▶ **INFORMATION SUPPLIED**:
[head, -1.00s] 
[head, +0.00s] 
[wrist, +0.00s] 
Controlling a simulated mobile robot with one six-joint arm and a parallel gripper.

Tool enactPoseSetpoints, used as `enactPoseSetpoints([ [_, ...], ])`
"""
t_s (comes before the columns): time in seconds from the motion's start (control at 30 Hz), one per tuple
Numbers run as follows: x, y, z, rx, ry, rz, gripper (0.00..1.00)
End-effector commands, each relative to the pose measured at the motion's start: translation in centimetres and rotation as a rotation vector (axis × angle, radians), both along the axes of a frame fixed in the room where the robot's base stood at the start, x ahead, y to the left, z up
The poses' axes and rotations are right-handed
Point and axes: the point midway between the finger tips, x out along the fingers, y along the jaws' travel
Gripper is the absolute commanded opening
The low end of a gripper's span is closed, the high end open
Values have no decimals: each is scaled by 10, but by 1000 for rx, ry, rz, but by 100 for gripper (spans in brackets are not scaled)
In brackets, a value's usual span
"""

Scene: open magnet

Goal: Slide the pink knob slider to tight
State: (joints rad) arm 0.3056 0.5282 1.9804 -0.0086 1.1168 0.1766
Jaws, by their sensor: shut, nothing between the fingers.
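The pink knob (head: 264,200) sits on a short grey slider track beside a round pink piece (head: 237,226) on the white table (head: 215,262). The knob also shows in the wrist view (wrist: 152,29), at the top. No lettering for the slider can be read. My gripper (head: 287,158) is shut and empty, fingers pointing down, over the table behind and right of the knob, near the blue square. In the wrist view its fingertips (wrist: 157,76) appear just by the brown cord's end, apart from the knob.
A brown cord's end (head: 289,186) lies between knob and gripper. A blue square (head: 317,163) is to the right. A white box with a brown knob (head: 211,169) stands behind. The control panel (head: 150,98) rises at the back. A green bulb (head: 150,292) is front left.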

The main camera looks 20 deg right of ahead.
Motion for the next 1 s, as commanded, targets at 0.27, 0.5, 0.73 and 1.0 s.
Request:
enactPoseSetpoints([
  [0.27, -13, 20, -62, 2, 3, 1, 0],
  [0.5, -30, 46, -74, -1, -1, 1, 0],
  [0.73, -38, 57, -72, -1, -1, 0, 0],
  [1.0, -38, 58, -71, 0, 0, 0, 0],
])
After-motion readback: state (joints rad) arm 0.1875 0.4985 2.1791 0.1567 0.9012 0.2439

▶ **AIM**:
Copy each line of the data above that holds "commanded".

▶ **TASK RESULT**:
Gripper is the absolute commanded opening
Motion for the next 1 s, as commanded, targets at 0.27, 0.5, 0.73 and 1.0 s.

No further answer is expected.